— start of Provided material —

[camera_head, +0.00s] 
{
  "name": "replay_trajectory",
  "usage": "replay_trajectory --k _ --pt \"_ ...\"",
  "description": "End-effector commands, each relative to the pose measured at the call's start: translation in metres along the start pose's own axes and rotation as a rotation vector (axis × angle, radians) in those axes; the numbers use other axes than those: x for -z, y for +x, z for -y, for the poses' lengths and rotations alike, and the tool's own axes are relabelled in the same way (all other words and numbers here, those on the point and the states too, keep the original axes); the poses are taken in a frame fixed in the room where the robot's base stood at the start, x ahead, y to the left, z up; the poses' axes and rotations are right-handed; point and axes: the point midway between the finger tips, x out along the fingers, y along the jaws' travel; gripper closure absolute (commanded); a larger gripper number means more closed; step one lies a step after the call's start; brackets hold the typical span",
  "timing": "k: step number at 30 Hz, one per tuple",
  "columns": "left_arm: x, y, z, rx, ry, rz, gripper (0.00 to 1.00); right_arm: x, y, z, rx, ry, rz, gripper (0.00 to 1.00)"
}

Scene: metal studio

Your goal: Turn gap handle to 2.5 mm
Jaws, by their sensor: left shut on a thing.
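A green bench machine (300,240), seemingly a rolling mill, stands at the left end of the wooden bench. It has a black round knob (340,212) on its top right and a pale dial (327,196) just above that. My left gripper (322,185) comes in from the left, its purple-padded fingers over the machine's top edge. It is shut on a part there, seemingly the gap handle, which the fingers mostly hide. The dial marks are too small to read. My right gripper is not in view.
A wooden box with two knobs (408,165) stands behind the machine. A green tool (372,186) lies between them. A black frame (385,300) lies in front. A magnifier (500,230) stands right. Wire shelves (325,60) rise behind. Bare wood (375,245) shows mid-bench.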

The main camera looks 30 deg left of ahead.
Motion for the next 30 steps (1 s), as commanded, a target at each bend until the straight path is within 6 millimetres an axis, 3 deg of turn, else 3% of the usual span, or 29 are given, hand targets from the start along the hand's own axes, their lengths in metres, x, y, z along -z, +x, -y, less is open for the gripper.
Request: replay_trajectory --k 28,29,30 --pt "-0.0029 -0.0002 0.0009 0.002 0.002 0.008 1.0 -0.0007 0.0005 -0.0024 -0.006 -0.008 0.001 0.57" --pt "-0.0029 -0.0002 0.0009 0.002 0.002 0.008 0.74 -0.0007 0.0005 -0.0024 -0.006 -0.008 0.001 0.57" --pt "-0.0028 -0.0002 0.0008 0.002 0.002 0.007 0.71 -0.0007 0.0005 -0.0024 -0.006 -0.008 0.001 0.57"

— end of Provided material —

What to produce
Beginning with the line containing "Jaws, by their sensor: left shut on a thing." and ending with the line containing "The main camera looks 30 deg left of ahead.", extract those lines exactly from the listing above, and only those.

Written response
Jaws, by their sensor: left shut on a thing.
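A green bench machine (300,240), seemingly a rolling mill, stands at the left end of the wooden bench. It has a black round knob (340,212) on its top right and a pale dial (327,196) just above that. My left gripper (322,185) comes in from the left, its purple-padded fingers over the machine's top edge. It is shut on a part there, seemingly the gap handle, which the fingers mostly hide. The dial marks are too small to read. My right gripper is not in view.
A wooden box with two knobs (408,165) stands behind the machine. A green tool (372,186) lies between them. A black frame (385,300) lies in front. A magnifier (500,230) stands right. Wire shelves (325,60) rise behind. Bare wood (375,245) shows mid-bench.

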The main camera looks 30 deg left of ahead.

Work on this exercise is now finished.